This is coming out a bit earlier than normal, and I promise to revise and/or put out another recap if by some miraculous turn of events, bond markets exhibit signs of life in the next 2 hours. Actually, to be fair, most analysts/traders/etc. mark the end of the bond market trading day at 3pm ET, so technically, we’re good.
There was a lot of economic data this morning. The 8:30am lineup had a temporary and logical effect on trading levels. The key offender was the stronger “capex” in the Durable goods data (officially: “non-defense capital orders excluding aircraft”) came in noticeably stronger than expected. That’s one of those slightly-off-the-beaten-path, bellwether indicators that market participants are fond of.
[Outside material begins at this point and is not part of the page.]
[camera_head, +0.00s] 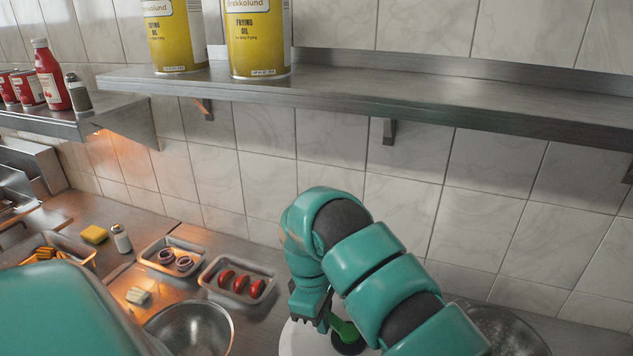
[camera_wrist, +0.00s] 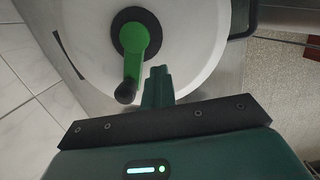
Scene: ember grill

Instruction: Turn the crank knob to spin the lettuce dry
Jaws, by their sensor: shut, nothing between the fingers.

Bonds weakened accordingly.
The 10am data highlight was the much weaker wage growth in the Incomes/Outlays data. “Personal Income” remained flat on the month (0.0) compared to a median forecast calling for a 0.3% advance. Moreover, core PCE–one of the Fed’s favorite inflation metrics–fell to 1.6 year-over-year versus a previous reading of 1.8%. This was enough to get the ball rolling back in the other direction for bonds.
Trading levels made it back within striking distance of ‘unchanged‘ and held steady through the 3pm CME close. Any remaining volatility should be minimal in the 3-5pm “after hours” session.
Market apathy translated to rate sheets as nearly every lender is in the exact same shape as yesterday. Analysts and traders often lament the fact that markets remain open during the crux of these holiday weeks. Today is why.